#### [TASK GOAL]
It is required that the lines from the top of the listing through the line with "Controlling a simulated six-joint" be reproduced exactly, excluding pictures.

#### [RECORDS SUPPLIED]
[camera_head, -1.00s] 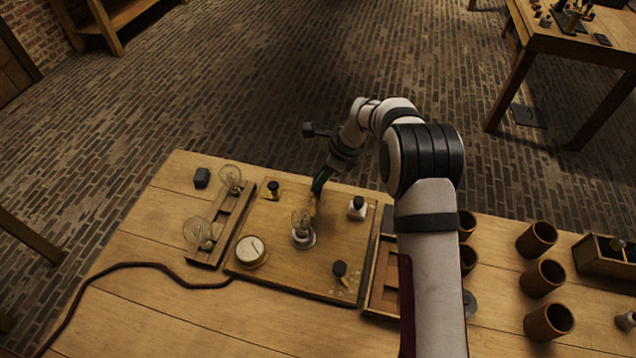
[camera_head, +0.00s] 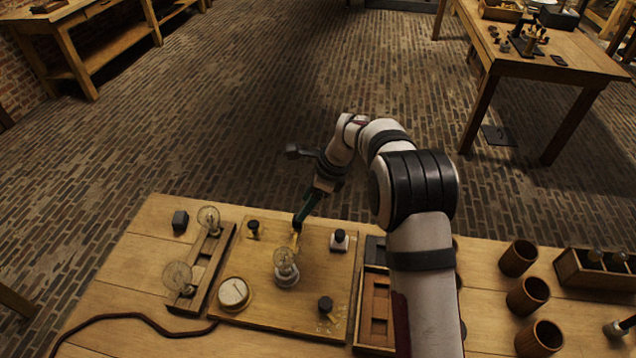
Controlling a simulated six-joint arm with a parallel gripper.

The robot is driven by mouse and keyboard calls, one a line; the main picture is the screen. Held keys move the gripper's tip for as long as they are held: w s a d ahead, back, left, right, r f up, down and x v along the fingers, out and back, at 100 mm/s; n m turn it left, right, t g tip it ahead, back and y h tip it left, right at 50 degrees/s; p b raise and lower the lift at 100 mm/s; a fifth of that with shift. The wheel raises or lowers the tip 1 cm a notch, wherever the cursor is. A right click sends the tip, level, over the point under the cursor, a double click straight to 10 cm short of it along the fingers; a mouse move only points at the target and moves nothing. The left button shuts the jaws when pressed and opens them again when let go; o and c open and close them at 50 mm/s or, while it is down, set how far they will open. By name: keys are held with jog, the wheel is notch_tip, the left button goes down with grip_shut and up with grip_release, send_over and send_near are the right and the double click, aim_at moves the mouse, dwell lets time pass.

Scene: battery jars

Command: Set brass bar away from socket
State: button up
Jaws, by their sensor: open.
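A wooden board (camera_head: 223,312) lies on the bench. A clear bulb (camera_head: 286,260) stands upright in a pale round socket (camera_head: 287,280) at the board's middle. A small brass-coloured piece, seemingly the brass bar (camera_head: 296,240), shows just behind the bulb, at the tip of my gripper (camera_head: 298,224). My gripper points down over the back of the board and is open. The fingers are small in the picture, and I cannot tell whether they touch the bar. The bulb partly hides the bar's lower end.
Black knobs stand at the board's back left (camera_head: 253,229), back right (camera_head: 340,239) and front right (camera_head: 326,306). A round dial (camera_head: 233,292) sits front left. Brown jars (camera_head: 518,258) stand right.

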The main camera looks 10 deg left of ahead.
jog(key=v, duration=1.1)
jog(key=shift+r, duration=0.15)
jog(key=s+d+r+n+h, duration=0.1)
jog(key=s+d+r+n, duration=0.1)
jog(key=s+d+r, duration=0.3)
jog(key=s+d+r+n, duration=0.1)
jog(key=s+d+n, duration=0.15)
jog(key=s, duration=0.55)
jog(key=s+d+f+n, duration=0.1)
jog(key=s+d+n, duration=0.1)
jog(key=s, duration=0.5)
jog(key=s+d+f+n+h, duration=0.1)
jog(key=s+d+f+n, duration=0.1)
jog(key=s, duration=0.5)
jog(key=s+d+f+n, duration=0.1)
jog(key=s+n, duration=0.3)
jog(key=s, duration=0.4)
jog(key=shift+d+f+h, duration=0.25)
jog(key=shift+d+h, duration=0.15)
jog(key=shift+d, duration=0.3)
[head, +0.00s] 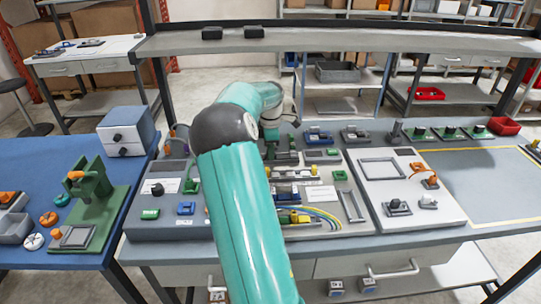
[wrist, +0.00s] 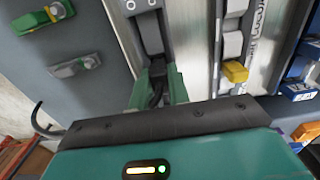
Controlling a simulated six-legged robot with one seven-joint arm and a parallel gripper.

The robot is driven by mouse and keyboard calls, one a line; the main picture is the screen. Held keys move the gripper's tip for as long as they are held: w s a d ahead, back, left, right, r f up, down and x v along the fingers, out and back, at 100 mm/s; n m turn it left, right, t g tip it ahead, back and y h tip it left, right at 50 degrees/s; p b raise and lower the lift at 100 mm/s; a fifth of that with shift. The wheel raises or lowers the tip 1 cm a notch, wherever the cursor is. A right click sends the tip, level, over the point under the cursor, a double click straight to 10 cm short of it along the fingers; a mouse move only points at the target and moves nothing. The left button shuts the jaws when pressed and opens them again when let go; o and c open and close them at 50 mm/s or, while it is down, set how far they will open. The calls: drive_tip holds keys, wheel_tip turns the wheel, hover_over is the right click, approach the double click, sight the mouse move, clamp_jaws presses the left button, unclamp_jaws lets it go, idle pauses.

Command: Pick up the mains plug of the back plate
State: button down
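In the wrist view my gripper (wrist: 158,84) has two green fingers standing apart over a light metal strip. A dark grey block (wrist: 157,68) shows between the fingertips, with something black below it. I cannot tell whether the fingers touch it, or whether it is the mains plug. Another dark grey piece (wrist: 150,32) lies just beyond, in line with it. Small dark, blue and grey devices (head: 319,136) stand along the bench's back; I cannot single out the mains plug there.
A pale panel (head: 448,208) with a few parts lies to the right of my arm, and a dark grey panel (head: 152,226) to the left. A red bin (head: 505,126) stands at the back right. A yellow-outlined area (head: 485,190) is clear. A shelf (head: 345,40) spans behind.

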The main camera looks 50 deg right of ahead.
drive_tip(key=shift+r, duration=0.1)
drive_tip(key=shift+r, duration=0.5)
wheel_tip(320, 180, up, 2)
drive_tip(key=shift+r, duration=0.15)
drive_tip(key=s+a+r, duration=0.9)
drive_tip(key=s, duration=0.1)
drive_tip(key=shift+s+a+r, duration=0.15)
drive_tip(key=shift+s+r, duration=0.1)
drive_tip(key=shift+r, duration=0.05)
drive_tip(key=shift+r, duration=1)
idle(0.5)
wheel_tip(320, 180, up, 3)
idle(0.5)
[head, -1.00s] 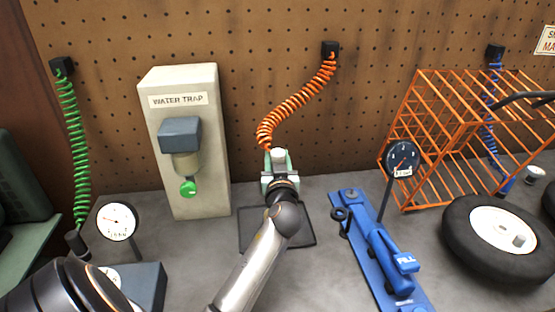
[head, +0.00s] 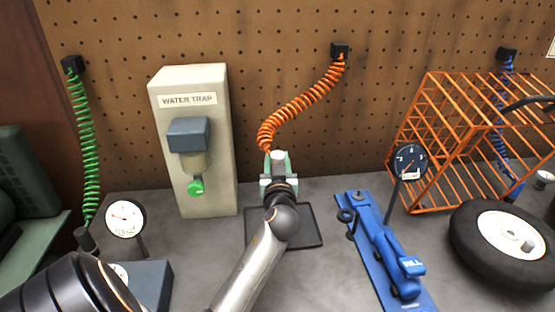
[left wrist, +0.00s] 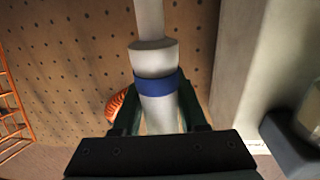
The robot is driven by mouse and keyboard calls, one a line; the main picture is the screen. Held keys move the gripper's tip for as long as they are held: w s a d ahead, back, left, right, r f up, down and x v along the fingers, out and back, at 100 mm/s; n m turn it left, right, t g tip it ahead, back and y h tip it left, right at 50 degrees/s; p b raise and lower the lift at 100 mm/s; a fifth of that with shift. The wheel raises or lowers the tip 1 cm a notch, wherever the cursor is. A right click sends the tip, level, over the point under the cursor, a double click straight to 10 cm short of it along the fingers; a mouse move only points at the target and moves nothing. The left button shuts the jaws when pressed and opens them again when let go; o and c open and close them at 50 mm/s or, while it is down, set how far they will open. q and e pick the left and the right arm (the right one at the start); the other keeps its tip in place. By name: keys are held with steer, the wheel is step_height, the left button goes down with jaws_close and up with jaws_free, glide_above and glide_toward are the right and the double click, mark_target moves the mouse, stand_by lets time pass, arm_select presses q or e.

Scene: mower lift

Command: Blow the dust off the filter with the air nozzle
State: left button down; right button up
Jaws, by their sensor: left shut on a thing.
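My left gripper (head: 278,172) is in the middle of the head view, above a flat dark tray (head: 306,232) on the bench. It is shut on the air nozzle, a pale grey cylinder whose top (head: 278,157) shows between the fingers. In the left wrist view the nozzle (left wrist: 155,62) has a blue band and a narrower stem. The orange coiled hose (head: 300,103) runs from a black wall block down to the gripper. I cannot make out the filter; my gripper and forearm cover part of the tray. My right gripper is not in view.
The water trap block (head: 193,140) stands left of the gripper. An orange wire cage (head: 455,140) and a wheel (head: 503,240) are farther right. A white-faced gauge (head: 126,217) stands at left.

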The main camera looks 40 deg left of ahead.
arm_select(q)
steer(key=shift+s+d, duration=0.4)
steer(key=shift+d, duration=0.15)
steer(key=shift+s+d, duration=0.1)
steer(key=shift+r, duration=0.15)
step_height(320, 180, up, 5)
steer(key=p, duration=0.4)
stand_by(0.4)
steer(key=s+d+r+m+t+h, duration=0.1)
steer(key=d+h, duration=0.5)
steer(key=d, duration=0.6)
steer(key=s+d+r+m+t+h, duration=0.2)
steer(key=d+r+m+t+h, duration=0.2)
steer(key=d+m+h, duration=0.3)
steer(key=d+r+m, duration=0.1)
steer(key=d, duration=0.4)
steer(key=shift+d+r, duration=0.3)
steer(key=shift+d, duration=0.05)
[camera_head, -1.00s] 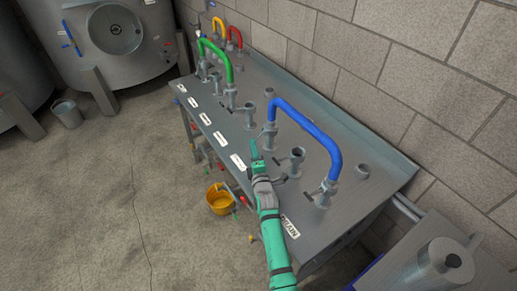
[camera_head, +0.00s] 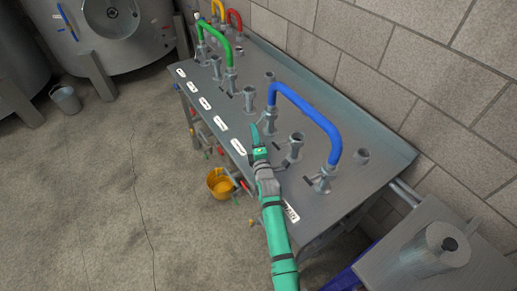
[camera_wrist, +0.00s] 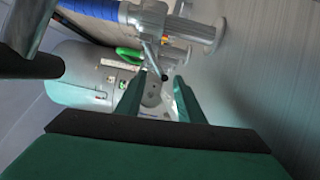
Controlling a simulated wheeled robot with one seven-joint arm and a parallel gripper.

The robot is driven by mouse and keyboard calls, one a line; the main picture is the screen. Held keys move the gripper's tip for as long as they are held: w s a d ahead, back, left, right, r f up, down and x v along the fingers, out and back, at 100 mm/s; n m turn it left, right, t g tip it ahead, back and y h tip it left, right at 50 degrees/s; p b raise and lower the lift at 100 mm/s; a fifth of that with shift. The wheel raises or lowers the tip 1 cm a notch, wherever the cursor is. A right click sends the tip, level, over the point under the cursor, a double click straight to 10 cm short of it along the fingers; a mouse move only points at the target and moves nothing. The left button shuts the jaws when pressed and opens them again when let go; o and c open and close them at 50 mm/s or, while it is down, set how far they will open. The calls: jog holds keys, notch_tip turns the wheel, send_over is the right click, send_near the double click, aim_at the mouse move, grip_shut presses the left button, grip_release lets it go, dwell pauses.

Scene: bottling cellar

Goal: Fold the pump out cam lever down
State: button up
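The blue hose (camera_head: 312,112) arches between two grey couplings on the steel bench. Its left coupling (camera_head: 268,122) stands just beyond my gripper (camera_head: 257,136); its right coupling (camera_head: 322,180) has a dark lever sticking out to the left. In the wrist view the blue hose (camera_wrist: 88,8) ends at a metal coupling (camera_wrist: 150,18). A metal cam lever (camera_wrist: 154,58) with a dark tip sticks out from this coupling towards my gripper (camera_wrist: 157,82). My fingers are open, apart, with the lever tip near the gap between them. Contact cannot be told. The port labels are too small to read.
An open port (camera_head: 294,146) with a side handle stands right of my gripper. The green hose (camera_head: 222,42) arches farther left along the bench (camera_head: 375,175). An orange bucket (camera_head: 219,184) is on the floor by the bench front. A grey machine (camera_head: 440,250) stands at lower right.

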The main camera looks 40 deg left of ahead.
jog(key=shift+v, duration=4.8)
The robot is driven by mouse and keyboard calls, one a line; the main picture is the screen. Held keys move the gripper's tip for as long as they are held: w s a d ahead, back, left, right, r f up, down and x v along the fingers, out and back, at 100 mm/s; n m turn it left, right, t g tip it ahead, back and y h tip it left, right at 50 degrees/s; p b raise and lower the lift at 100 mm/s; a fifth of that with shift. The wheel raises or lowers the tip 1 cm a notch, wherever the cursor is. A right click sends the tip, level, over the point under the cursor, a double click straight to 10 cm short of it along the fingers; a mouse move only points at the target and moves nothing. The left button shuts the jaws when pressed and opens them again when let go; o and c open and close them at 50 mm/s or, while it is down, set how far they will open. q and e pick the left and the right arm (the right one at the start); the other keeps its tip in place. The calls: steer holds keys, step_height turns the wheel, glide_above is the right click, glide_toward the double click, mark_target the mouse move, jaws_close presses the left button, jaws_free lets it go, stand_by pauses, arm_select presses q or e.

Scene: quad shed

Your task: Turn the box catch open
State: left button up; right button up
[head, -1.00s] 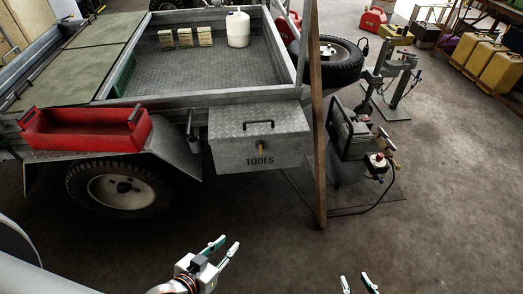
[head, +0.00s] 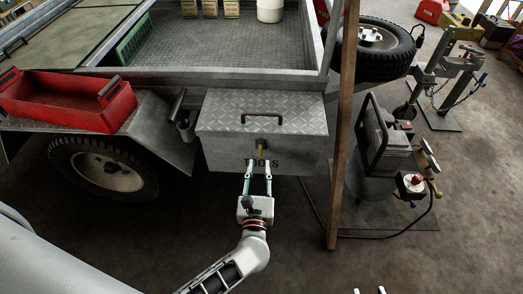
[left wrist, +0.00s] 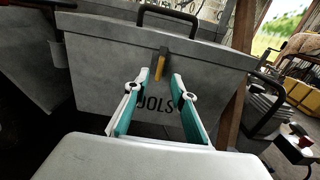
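The metal tool box (head: 220,150) with a checker-plate lid hangs on the trailer's side and is marked TOOLS. Its small brass-coloured catch (head: 261,148) is on the front face, below the lid edge. In the left wrist view the catch (left wrist: 160,66) hangs down with an orange-yellow lower end. My left gripper (head: 258,165) is open, its two fingers pointing at the box front just below the catch. In the left wrist view its fingers (left wrist: 160,85) stand apart with the catch between and slightly beyond their tips; contact cannot be told. My right gripper (head: 369,291) shows only fingertips, apart, at the bottom edge.
A black lid handle (head: 262,117) sits above the catch. A wooden post (head: 342,130) stands right of the box, with a compressor-like machine (head: 385,150) beyond it. A red tray (head: 65,100) rests on the fender at left. The floor in front is clear.

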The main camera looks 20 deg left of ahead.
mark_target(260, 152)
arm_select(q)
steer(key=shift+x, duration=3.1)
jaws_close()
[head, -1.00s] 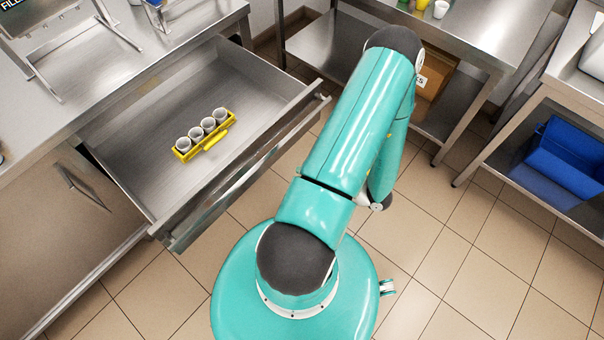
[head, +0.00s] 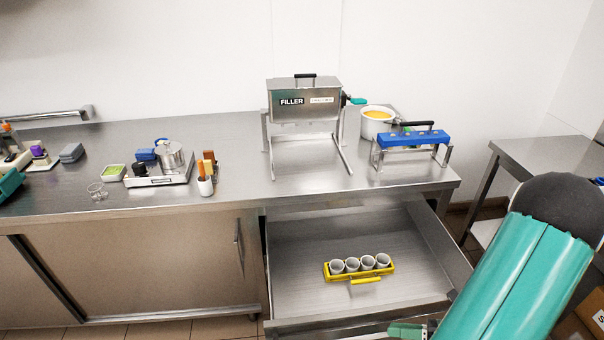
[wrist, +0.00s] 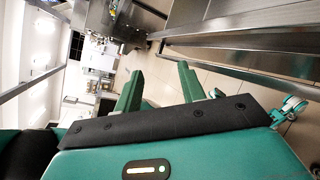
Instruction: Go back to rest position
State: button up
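My gripper (wrist: 158,82) shows in the wrist view with its two green fingers apart and nothing between them. My teal arm (head: 520,280) fills the lower right of the head view, beside the open drawer (head: 300,235). A yellow carrier (head: 367,281) with several pale cups in a row stands upright in the drawer, apart from the arm.
The counter (head: 235,150) holds the filler (head: 305,100), a blue-topped rack (head: 413,140), a white tub (head: 376,122) and a scale (head: 160,171). The drawer juts out below it. Another steel table (head: 545,155) stands at right. Tiled floor shows in the wrist view.

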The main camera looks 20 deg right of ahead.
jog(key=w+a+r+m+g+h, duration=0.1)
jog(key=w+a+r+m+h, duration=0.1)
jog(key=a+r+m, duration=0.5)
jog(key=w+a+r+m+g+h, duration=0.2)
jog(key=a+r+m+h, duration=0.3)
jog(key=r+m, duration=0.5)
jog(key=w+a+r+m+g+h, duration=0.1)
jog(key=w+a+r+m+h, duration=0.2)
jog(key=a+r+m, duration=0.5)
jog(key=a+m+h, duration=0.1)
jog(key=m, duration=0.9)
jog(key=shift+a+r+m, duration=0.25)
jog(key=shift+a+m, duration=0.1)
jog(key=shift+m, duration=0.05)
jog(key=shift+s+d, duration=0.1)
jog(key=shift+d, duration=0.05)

#### [ANSWER TO THIS EXERCISE]
[camera_head, -1.00s] 
[camera_head, +0.00s] 
Controlling a simulated six-joint arm with a parallel gripper.

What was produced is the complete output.